I do believe that reading needs to be a discipline. We need to make time for reading, put time aside, have the place where you go, the space you need, for there are many other things in our day that will distract us from the text. If you need to set aside an hour each day, then do so. One does not usually end up reading in the same way that one ends up watching another cooking show on Netflix or videos of bathing owls on YouTube. Reading demands discipline.
There are many other texts as well; web sites, blogs, even Twitter feeds. By rights, you could take my approach to books and bring it to movies, to music, to the visual arts. I have only offered some initial thoughts, some scratching ideas, an attempt at reading. There are conversations waiting to be had, if we only take the time to engage.
Movement 7 – And Now the Religious Part
This is a gathering of people of faith, not literary scholars. This is a gathering of people who have placed the Bible in a different category from all other literature of the world. I value the Bible and consider it as an authoritative source of my faith. But I bring a similar approach to scripture that I bring to all other books. What is a sermon but a practice of engaging a text, listening to the text, and then responding and expanding the conversation? It is a response that invites a community to be involved. What is prayer with scripture but reading and listening, falling into a different pattern, a different world, and then seeing where you are led. It is a conversation, an interaction. And when we read scripture we believe that God is present in the receiving of that holy text. Why not with other books and texts?

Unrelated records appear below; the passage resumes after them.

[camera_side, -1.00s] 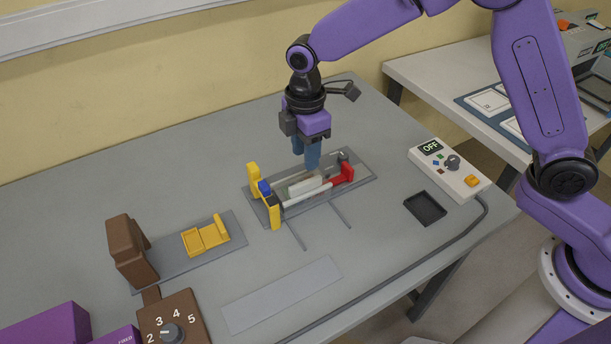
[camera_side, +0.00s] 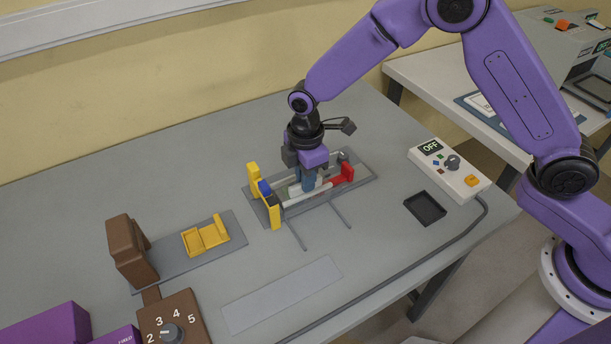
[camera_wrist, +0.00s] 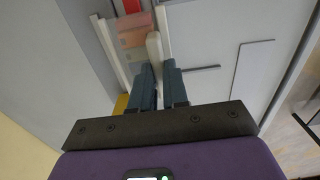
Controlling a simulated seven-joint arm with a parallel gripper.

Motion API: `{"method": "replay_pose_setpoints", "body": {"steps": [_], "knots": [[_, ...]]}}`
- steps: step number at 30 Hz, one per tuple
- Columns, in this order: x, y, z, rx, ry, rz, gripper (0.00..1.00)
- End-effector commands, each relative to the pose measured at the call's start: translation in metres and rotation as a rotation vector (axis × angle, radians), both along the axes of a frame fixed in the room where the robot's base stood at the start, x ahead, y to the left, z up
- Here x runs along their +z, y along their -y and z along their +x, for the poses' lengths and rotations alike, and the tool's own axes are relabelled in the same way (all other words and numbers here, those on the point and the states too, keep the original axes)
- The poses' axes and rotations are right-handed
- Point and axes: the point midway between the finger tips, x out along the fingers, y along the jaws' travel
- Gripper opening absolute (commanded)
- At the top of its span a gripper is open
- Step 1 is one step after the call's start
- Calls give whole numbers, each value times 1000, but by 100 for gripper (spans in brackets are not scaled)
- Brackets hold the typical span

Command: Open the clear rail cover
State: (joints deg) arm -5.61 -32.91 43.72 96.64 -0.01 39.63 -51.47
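The rail fixture lies on a grey base plate (camera_side: 361,181) in the middle of the table, with a yellow end piece (camera_side: 271,207) at left and a red end piece (camera_side: 347,173) at right. The clear cover (camera_wrist: 132,38) shows as a see-through pane in the wrist view. A pale raised bar (camera_wrist: 154,47) stands beside it, apparently its handle; my gripper hides part of it in the side view. My gripper (camera_wrist: 159,69) is low over the fixture, its blue fingers apart, one on each side of the bar's near end. I cannot tell whether they press on it.
A yellow block piece (camera_side: 205,238) and a brown stand (camera_side: 131,250) are at left. A control box reading OFF (camera_side: 449,168) and a black tray (camera_side: 425,208) are at right. A flat grey strip (camera_side: 282,294) lies in front. Thin dark rods extend forward from the fixture.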

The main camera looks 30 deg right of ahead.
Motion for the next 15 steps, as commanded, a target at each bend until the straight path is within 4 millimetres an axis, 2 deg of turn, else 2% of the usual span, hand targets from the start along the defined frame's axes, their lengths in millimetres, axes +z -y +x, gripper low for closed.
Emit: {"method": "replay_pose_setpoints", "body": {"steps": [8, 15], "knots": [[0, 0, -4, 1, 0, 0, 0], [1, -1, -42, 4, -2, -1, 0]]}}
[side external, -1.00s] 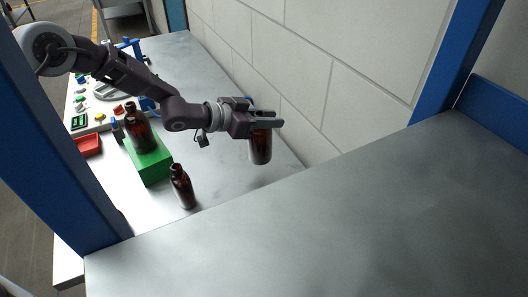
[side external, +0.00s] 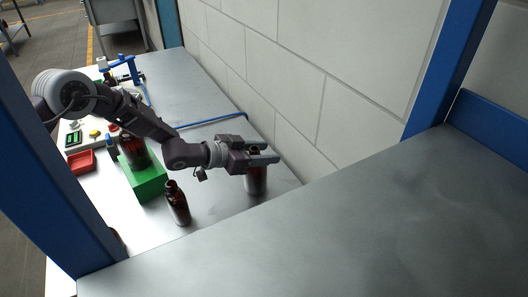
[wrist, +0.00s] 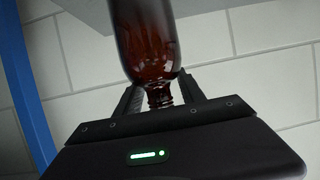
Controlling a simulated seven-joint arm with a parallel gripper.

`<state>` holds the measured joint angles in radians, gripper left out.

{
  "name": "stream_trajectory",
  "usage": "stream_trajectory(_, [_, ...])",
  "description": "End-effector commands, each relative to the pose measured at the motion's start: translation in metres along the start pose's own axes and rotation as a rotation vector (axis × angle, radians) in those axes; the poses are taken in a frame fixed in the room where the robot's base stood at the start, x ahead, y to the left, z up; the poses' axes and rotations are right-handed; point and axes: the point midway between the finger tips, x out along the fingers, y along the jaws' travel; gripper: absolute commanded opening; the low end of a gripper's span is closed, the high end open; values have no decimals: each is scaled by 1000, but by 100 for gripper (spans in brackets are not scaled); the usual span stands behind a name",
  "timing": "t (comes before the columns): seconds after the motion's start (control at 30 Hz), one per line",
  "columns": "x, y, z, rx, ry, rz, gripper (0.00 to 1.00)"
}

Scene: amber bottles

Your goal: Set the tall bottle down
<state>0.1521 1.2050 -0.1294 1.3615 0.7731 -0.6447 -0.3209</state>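My gripper (side external: 262,160) is shut on the neck of an amber bottle (side external: 256,182), which hangs upright below the fingers. In the wrist view the bottle (wrist: 148,45) appears neck down between the two fingers (wrist: 160,98). Its base is close to the table's surface; I cannot tell whether it touches. A second amber bottle (side external: 177,205) stands on the table to the left of the held one. A third amber bottle (side external: 134,152) stands on a green block (side external: 150,184), further left and partly behind my arm.
A grey metal surface (side external: 330,230) fills the foreground, with blue posts (side external: 455,65) at the sides. A white block wall (side external: 300,90) runs close behind the held bottle. A red tray (side external: 80,162) lies at the left. The table (side external: 190,75) beyond my arm is largely clear.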

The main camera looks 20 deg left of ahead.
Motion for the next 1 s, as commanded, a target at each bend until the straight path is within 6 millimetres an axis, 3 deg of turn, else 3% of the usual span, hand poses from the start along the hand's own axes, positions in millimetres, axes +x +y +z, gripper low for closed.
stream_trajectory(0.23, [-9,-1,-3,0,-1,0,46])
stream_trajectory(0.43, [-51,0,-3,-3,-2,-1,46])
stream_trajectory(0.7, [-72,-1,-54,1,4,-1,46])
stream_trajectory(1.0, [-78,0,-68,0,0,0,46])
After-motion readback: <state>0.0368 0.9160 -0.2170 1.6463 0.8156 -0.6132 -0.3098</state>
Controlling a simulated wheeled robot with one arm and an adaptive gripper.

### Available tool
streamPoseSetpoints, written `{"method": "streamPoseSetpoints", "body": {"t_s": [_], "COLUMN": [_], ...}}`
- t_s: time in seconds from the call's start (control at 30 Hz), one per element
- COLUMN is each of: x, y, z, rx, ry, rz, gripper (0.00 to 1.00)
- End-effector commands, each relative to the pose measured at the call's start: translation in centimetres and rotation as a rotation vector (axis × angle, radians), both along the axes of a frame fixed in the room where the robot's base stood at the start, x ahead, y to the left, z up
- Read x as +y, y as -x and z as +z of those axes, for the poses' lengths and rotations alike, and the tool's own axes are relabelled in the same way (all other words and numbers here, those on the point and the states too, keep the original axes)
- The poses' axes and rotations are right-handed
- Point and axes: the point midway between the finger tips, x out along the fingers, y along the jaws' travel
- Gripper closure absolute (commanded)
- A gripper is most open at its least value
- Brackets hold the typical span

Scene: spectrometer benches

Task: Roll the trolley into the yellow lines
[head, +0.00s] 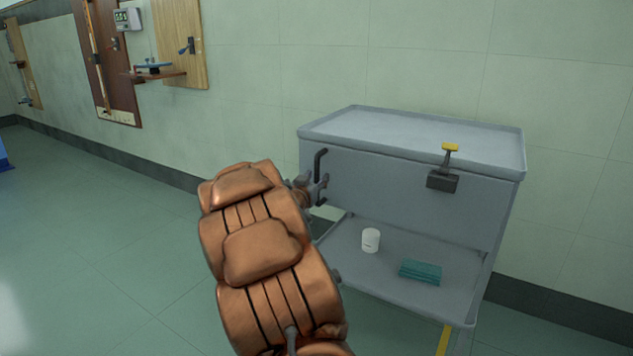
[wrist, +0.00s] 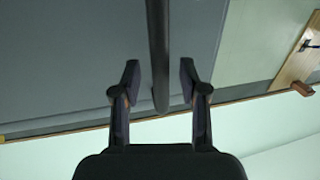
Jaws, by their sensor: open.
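The grey trolley (head: 420,140) stands by the wall at the right in the head view, with a tray top and a lower shelf. A dark upright handle (head: 320,160) is on its left part; the bar (wrist: 158,45) also shows in the wrist view. My gripper (head: 318,188) is at the handle, partly hidden by my arm. In the wrist view my gripper (wrist: 160,80) is open, one finger on each side of the bar, with gaps showing. A short piece of yellow line (head: 443,341) shows on the floor below the trolley's front right; the other lines are not visible.
A dark box with a yellow-topped lever (head: 450,148) is on the trolley's front. A white pot (head: 370,240) and teal folded item (head: 420,271) lie on its lower shelf. Wooden panels (head: 180,45) hang on the wall. The green floor (head: 100,240) at left is clear.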

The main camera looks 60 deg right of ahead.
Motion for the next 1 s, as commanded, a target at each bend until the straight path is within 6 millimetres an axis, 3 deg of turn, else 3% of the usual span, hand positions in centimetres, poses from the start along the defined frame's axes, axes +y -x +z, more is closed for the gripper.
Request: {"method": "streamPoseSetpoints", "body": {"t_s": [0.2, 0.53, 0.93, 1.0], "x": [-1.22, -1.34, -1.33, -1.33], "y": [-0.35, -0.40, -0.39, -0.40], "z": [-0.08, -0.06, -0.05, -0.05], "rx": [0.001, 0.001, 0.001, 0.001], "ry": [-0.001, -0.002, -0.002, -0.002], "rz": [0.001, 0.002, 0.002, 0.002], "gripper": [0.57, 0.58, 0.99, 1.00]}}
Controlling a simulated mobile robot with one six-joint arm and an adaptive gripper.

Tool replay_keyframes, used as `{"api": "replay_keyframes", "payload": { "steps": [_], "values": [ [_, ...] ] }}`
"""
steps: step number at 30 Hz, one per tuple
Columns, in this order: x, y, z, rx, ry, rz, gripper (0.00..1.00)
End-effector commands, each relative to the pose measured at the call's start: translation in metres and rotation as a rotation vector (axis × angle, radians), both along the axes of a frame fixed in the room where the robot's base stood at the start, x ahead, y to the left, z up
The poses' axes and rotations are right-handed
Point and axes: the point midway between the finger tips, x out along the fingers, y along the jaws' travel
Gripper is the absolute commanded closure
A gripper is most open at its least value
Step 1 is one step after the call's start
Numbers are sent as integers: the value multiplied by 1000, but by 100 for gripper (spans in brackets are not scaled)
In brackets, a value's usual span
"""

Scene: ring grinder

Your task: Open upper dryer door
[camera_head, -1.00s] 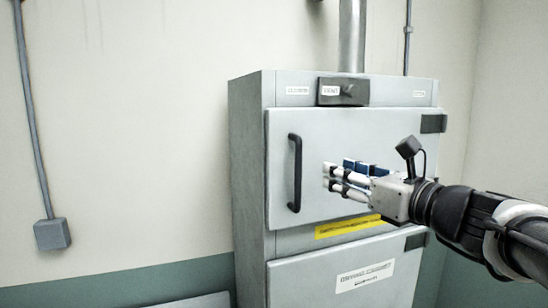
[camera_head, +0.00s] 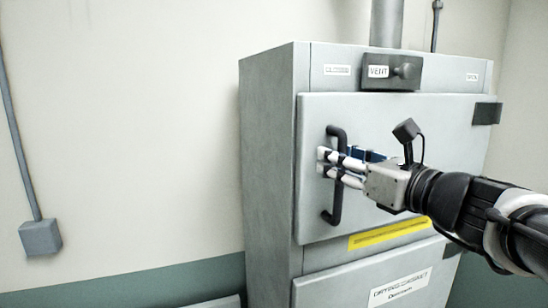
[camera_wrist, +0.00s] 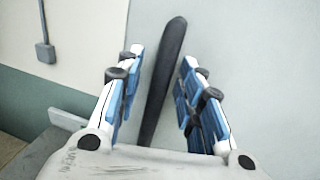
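The upper dryer door (camera_head: 420,150) is a light grey panel and is shut in the grey cabinet. Its dark vertical bar handle (camera_head: 336,204) is on the door's left side. My gripper (camera_head: 325,165) is at the handle's middle, and its fingers overlap the bar in the head view. In the wrist view my gripper (camera_wrist: 155,80) is open, with the dark handle (camera_wrist: 163,80) running between the two blue-padded fingers. Whether a finger touches the bar is not clear.
A lower door (camera_head: 375,286) with a white label is below, under a yellow strip (camera_head: 390,233). A vent panel with a knob (camera_head: 392,72) is above the upper door. A wall box (camera_head: 40,237) with conduit is at left.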

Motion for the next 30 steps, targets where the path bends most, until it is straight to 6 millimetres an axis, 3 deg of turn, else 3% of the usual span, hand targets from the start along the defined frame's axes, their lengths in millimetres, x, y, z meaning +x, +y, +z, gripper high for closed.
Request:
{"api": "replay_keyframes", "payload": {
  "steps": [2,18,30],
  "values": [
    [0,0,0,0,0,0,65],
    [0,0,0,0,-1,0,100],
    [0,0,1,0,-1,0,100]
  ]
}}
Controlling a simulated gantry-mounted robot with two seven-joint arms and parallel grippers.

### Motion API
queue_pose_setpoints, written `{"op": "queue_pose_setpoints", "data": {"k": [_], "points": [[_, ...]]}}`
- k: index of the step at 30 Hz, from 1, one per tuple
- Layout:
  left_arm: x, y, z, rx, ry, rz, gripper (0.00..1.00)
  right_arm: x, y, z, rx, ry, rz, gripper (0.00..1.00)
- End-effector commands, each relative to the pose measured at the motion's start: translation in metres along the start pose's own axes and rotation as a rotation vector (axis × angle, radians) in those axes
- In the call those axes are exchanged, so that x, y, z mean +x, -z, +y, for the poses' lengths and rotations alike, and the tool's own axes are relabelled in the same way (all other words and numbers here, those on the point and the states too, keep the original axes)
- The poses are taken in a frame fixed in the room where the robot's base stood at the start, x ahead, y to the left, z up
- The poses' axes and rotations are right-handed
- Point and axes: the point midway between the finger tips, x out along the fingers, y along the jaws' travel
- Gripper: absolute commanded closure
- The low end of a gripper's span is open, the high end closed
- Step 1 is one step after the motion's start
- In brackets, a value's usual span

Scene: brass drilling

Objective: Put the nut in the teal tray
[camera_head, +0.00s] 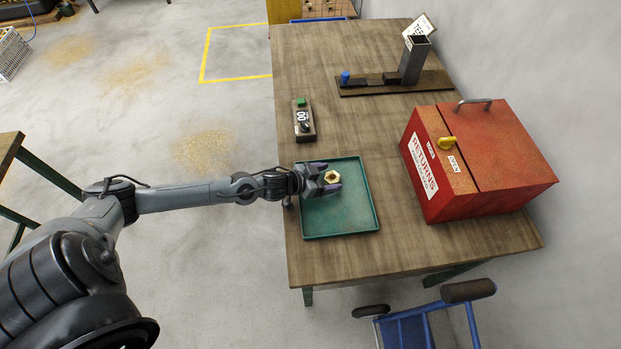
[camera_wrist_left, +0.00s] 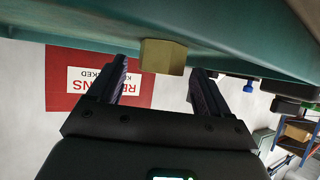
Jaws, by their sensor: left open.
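The brass nut (camera_head: 332,177) is in the teal tray (camera_head: 345,222), in its upper left part. In the left wrist view, which is upside down, the nut (camera_wrist_left: 163,56) appears to rest on the teal floor of the tray (camera_wrist_left: 225,40). My left gripper (camera_head: 322,178) is open over the tray, with one finger on each side of the nut and gaps visible between them. The nut sits near the fingertips in the left wrist view (camera_wrist_left: 160,82). My right gripper is in neither view.
A red returns box (camera_head: 482,160) with a yellow knob stands right of the tray. A small control box (camera_head: 303,120) with a green button lies above the tray. A fixture with a grey upright (camera_head: 413,60) is at the far end. Bare wooden tabletop (camera_head: 350,60) lies between.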

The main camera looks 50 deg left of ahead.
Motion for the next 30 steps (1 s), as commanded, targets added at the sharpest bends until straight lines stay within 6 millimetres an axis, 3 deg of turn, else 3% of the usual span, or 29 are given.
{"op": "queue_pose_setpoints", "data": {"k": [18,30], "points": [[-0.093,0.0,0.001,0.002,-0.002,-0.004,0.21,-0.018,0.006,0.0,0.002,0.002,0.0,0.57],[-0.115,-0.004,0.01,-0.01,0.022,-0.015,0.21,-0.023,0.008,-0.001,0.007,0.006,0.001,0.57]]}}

When reading the horizon of the author intersects with the horizon of the reader, and I believe the presence of the Holy Spirit is action and moving as well. I believe that the Holy Spirit is a part of the conversation, the new creation that is occurring. And now this means that the text is not ours to control or to consume, but instead to fall into a new thing that the Spirit is doing. This is a living conversation. This is a creating moment, and I believe God is active in each and every creating moment.